---------- Input ----------

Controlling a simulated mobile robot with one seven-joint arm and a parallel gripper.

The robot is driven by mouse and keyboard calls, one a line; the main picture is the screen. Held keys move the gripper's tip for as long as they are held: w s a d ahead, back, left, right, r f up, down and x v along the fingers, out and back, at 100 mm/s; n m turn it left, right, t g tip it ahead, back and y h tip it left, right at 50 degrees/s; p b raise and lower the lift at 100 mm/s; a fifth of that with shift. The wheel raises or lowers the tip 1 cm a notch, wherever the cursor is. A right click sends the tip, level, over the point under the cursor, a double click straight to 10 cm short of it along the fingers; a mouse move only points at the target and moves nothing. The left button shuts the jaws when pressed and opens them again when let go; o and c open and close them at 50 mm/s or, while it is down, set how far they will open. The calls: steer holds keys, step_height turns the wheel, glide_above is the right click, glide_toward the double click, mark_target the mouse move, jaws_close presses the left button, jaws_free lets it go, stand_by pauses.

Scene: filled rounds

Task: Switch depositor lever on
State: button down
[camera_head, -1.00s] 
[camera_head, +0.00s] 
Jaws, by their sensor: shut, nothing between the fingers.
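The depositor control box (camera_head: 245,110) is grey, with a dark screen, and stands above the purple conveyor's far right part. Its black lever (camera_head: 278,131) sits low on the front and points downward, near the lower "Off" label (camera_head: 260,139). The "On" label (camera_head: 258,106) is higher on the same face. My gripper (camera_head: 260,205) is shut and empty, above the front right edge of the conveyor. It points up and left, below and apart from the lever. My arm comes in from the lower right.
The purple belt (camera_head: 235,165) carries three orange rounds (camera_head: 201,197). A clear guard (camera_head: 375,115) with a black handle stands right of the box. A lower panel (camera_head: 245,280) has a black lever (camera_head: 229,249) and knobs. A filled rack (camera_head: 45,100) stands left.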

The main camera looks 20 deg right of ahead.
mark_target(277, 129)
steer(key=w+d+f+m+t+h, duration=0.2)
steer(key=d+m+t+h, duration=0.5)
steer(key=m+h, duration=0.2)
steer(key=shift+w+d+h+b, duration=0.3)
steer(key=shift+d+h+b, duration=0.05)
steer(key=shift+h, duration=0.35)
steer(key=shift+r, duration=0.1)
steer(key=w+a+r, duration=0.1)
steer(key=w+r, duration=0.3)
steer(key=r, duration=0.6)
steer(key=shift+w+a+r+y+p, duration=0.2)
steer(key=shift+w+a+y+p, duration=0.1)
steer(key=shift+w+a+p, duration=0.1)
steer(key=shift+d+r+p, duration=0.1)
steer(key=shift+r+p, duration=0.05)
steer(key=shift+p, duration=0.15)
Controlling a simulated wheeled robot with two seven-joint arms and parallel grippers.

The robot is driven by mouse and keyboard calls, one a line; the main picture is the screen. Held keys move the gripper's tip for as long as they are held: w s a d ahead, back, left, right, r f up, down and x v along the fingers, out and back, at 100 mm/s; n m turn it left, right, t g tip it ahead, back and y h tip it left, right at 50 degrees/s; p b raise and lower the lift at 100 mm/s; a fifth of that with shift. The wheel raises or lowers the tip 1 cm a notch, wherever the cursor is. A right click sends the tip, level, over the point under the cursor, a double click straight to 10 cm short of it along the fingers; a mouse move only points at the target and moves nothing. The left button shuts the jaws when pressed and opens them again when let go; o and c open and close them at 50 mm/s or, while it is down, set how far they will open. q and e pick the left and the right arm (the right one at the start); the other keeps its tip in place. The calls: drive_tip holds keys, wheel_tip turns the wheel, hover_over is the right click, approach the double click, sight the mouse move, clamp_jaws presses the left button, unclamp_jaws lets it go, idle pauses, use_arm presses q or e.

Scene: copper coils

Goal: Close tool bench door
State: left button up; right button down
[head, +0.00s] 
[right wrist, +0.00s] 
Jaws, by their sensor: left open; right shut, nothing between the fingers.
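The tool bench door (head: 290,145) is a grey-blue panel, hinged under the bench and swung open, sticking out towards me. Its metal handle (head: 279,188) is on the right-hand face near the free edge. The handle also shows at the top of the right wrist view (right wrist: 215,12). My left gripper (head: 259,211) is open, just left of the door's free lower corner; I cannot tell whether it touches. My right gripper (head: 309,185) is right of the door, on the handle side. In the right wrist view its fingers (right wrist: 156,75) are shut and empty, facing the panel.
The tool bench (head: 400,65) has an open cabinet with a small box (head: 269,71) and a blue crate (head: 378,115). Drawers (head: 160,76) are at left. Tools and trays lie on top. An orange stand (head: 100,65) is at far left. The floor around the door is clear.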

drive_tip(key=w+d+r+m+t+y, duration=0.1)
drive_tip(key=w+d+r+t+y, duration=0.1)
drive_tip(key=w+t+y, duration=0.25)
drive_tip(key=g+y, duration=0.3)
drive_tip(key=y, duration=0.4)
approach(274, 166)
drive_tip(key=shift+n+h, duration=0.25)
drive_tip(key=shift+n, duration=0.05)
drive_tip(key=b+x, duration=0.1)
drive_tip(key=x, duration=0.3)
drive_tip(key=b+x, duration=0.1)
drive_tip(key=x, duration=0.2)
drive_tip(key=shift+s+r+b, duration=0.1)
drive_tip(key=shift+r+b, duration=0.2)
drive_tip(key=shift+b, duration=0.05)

----------

Output the listing above word for word.

**Solution to this problem**
Controlling a simulated mobile robot with one seven-joint arm and a parallel gripper.

The robot is driven by mouse and keyboard calls, one a line; the main picture is the screen. Held keys move the gripper's tip for as long as they are held: w s a d ahead, back, left, right, r f up, down and x v along the fingers, out and back, at 100 mm/s; n m turn it left, right, t g tip it ahead, back and y h tip it left, right at 50 degrees/s; p b raise and lower the lift at 100 mm/s; a fifth of that with shift. The wheel raises or lowers the tip 1 cm a notch, wherever the cursor is. A right click sends the tip, level, over the point under the cursor, a double click straight to 10 cm short of it along the fingers; a mouse move only points at the target and moves nothing. The left button shuts the jaws when pressed and opens them again when let go; o and c open and close them at 50 mm/s or, while it is down, set how far they will open. The calls: steer holds keys, step_height turns the wheel, glide_above is the right click, glide_toward the double click, mark_target the mouse move, jaws_close presses the left button, jaws_free lets it go, stand_by pauses.

Scene: filled rounds

Task: Switch depositor lever on
State: button down
[camera_head, -1.00s] 
[camera_head, +0.00s] 
Jaws, by their sensor: shut, nothing between the fingers.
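The depositor control box (camera_head: 245,110) is grey, with a dark screen, and stands above the purple conveyor's far right part. Its black lever (camera_head: 278,131) sits low on the front and points downward, near the lower "Off" label (camera_head: 260,139). The "On" label (camera_head: 258,106) is higher on the same face. My gripper (camera_head: 260,205) is shut and empty, above the front right edge of the conveyor. It points up and left, below and apart from the lever. My arm comes in from the lower right.
The purple belt (camera_head: 235,165) carries three orange rounds (camera_head: 201,197). A clear guard (camera_head: 375,115) with a black handle stands right of the box. A lower panel (camera_head: 245,280) has a black lever (camera_head: 229,249) and knobs. A filled rack (camera_head: 45,100) stands left.

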The main camera looks 20 deg right of ahead.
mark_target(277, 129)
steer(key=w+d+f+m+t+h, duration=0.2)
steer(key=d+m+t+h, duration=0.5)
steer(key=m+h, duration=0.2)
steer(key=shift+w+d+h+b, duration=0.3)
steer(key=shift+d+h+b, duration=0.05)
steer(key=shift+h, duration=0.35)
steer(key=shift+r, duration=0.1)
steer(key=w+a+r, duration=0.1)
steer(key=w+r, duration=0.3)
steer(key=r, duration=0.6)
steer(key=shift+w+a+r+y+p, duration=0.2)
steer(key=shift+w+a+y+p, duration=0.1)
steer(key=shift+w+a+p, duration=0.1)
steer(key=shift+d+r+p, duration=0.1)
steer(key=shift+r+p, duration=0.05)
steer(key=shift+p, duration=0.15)
Controlling a simulated wheeled robot with two seven-joint arms and parallel grippers.

The robot is driven by mouse and keyboard calls, one a line; the main picture is the screen. Held keys move the gripper's tip for as long as they are held: w s a d ahead, back, left, right, r f up, down and x v along the fingers, out and back, at 100 mm/s; n m turn it left, right, t g tip it ahead, back and y h tip it left, right at 50 degrees/s; p b raise and lower the lift at 100 mm/s; a fifth of that with shift. The wheel raises or lowers the tip 1 cm a notch, wherever the cursor is. A right click sends the tip, level, over the point under the cursor, a double click straight to 10 cm short of it along the fingers; a mouse move only points at the target and moves nothing. The left button shuts the jaws when pressed and opens them again when let go; o and c open and close them at 50 mm/s or, while it is down, set how far they will open. q and e pick the left and the right arm (the right one at the start); the other keeps its tip in place. The calls: drive_tip holds keys, wheel_tip turns the wheel, hover_over is the right click, approach the double click, sight the mouse move, clamp_jaws presses the left button, unclamp_jaws lets it go, idle pauses, use_arm presses q or e.

Scene: copper coils

Goal: Close tool bench door
State: left button up; right button down
[head, +0.00s] 
[right wrist, +0.00s] 
Jaws, by their sensor: left open; right shut, nothing between the fingers.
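The tool bench door (head: 290,145) is a grey-blue panel, hinged under the bench and swung open, sticking out towards me. Its metal handle (head: 279,188) is on the right-hand face near the free edge. The handle also shows at the top of the right wrist view (right wrist: 215,12). My left gripper (head: 259,211) is open, just left of the door's free lower corner; I cannot tell whether it touches. My right gripper (head: 309,185) is right of the door, on the handle side. In the right wrist view its fingers (right wrist: 156,75) are shut and empty, facing the panel.
The tool bench (head: 400,65) has an open cabinet with a small box (head: 269,71) and a blue crate (head: 378,115). Drawers (head: 160,76) are at left. Tools and trays lie on top. An orange stand (head: 100,65) is at far left. The floor around the door is clear.

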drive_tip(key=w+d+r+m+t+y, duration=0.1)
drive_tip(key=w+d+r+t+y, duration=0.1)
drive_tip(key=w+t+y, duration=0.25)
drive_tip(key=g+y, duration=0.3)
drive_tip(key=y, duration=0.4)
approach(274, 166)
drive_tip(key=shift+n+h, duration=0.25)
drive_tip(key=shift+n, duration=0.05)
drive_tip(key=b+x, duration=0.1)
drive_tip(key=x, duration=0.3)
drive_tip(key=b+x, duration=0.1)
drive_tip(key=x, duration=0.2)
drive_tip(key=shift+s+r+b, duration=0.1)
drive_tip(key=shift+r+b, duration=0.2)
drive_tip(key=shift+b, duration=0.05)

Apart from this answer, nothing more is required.